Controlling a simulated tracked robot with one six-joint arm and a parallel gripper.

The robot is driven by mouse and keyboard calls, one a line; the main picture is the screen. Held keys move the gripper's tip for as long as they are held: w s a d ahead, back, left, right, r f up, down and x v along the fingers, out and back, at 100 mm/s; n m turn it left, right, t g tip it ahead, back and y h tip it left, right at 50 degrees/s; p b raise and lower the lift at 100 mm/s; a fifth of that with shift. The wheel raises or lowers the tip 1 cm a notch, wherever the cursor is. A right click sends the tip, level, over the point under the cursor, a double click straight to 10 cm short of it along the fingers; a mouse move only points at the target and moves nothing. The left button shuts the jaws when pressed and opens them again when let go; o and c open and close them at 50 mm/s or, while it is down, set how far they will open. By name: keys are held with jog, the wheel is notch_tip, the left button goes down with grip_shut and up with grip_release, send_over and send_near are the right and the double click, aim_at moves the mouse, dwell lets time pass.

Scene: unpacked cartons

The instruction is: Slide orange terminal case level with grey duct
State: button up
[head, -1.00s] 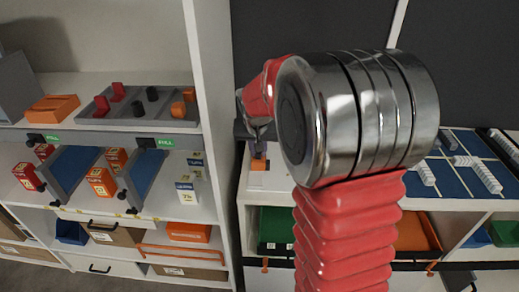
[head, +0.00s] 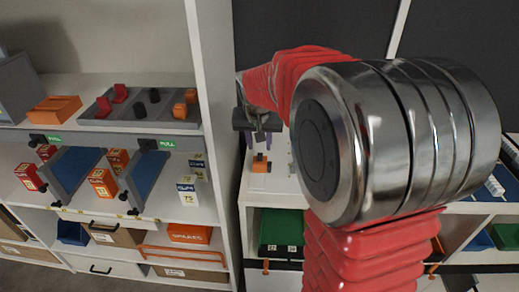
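A small orange block with dark parts, likely the orange terminal case (head: 260,164), sits on the white worktop in the middle of the head view. My gripper (head: 259,139) points down just above and behind it, small and dark. Whether its fingers touch the case, and how far apart they are, is too small to tell. A narrow grey piece (head: 291,168) stands right of the case, partly cut off by my arm; I cannot tell whether it is the grey duct. My red and chrome arm hides most of the worktop to the right.
A white shelf unit on the left holds a grey tray (head: 103,122) of red, black and orange pieces, small cartons (head: 104,182) and blue sloped panels (head: 149,172). Its upright (head: 213,120) stands close left of the worktop. A green bin (head: 281,229) is below the worktop.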

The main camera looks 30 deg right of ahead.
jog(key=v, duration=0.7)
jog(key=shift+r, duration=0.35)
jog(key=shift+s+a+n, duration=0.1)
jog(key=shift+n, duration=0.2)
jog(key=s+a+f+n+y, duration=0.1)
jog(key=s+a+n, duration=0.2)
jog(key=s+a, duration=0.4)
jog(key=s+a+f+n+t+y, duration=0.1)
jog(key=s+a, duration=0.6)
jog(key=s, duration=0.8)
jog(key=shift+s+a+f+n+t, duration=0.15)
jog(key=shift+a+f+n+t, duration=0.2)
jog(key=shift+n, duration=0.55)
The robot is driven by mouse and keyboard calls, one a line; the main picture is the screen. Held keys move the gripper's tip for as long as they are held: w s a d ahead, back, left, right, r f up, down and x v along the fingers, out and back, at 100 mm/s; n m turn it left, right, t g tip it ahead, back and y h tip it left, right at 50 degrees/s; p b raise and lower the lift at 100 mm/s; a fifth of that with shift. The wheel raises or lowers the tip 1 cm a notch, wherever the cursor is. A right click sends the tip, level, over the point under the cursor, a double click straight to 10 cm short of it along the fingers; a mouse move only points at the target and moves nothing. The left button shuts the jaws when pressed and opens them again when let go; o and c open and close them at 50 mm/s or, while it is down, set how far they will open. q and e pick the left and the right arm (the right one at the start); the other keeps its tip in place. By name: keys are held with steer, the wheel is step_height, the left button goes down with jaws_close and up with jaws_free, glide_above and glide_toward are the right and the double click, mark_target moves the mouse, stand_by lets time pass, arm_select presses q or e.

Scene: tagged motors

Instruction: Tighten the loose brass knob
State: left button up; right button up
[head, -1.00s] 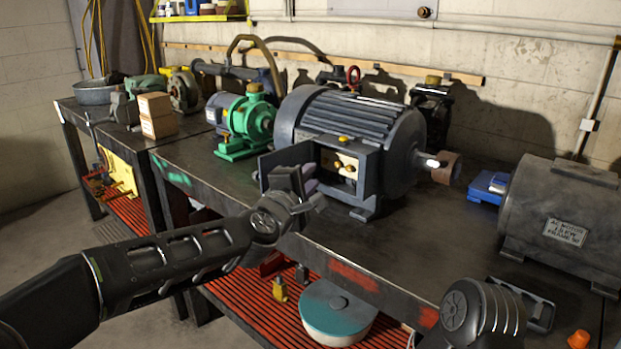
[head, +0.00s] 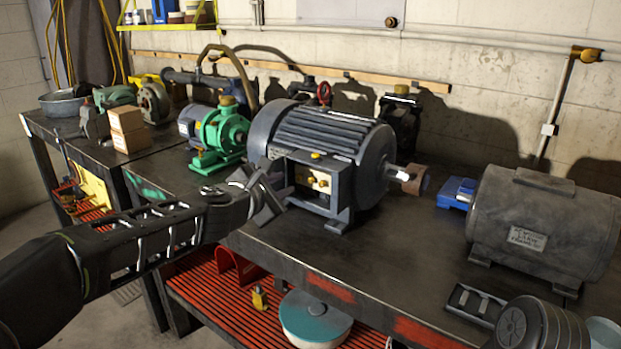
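The large dark grey motor (head: 375,160) stands on the bench with an open terminal box (head: 340,194) on its front. Small brass knobs (head: 322,182) show on the pale panel inside the box, and a yellow cap (head: 316,155) sits on top. I cannot tell which knob is loose. My left gripper (head: 272,196) is just left of the box, in front of its side, apart from the knobs as far as I see. Its fingers are dark and overlap, so their gap is unclear.
A green pump (head: 222,132) stands left of the motor. A grey motor with a nameplate (head: 545,220) and a blue item (head: 458,192) are to the right. A flat black frame (head: 474,303) lies near the bench's front edge.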

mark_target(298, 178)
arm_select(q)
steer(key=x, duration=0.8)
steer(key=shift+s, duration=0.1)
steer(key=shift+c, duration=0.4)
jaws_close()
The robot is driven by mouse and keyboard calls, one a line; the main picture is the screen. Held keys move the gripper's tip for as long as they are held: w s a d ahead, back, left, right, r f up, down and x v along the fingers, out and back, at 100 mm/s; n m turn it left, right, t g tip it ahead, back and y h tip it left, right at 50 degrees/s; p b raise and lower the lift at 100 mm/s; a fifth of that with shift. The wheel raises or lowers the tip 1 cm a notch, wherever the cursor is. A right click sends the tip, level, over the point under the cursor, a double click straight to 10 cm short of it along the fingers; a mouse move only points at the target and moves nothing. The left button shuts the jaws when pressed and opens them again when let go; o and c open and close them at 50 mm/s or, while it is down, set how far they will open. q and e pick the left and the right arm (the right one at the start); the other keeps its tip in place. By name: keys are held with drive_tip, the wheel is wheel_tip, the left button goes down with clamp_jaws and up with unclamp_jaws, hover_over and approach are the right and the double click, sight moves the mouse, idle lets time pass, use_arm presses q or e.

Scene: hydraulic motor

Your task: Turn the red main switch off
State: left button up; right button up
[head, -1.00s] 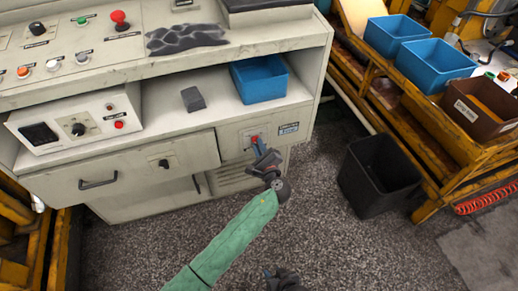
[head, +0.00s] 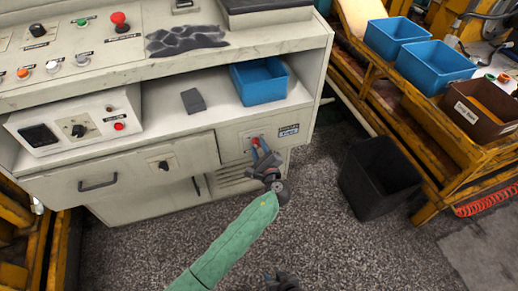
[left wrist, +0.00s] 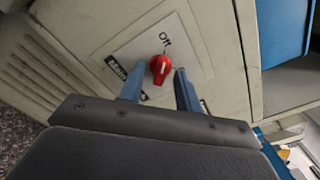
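The red main switch (head: 255,141) is a round red knob on a pale plate at the right of the cabinet's lower front. In the left wrist view the red knob (left wrist: 161,67) carries a white pointer line, with partly readable lettering above it. My left gripper (head: 261,154) is in front of the switch. In the left wrist view its two blue fingers (left wrist: 158,86) are spread apart, with the knob just beyond the gap between their tips. Whether they touch it is unclear. My right gripper (head: 283,282) is at the bottom edge, its fingers too small to judge.
A drawer with a dark handle (head: 98,183) is left of the switch. A blue bin (head: 259,80) and a grey block (head: 193,101) are on the shelf above. A black waste bin (head: 380,178) stands on the floor to the right. The floor before the cabinet is clear.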

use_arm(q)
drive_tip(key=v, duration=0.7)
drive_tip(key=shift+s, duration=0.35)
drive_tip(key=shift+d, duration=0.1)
___
#### PROBLEM TO SOLVE
Copy every line that contains the string "Scene".

#### SOLUTION TO THIS TASK
Scene: unpacked cartons
Scene: tagged motors
Scene: hydraulic motor

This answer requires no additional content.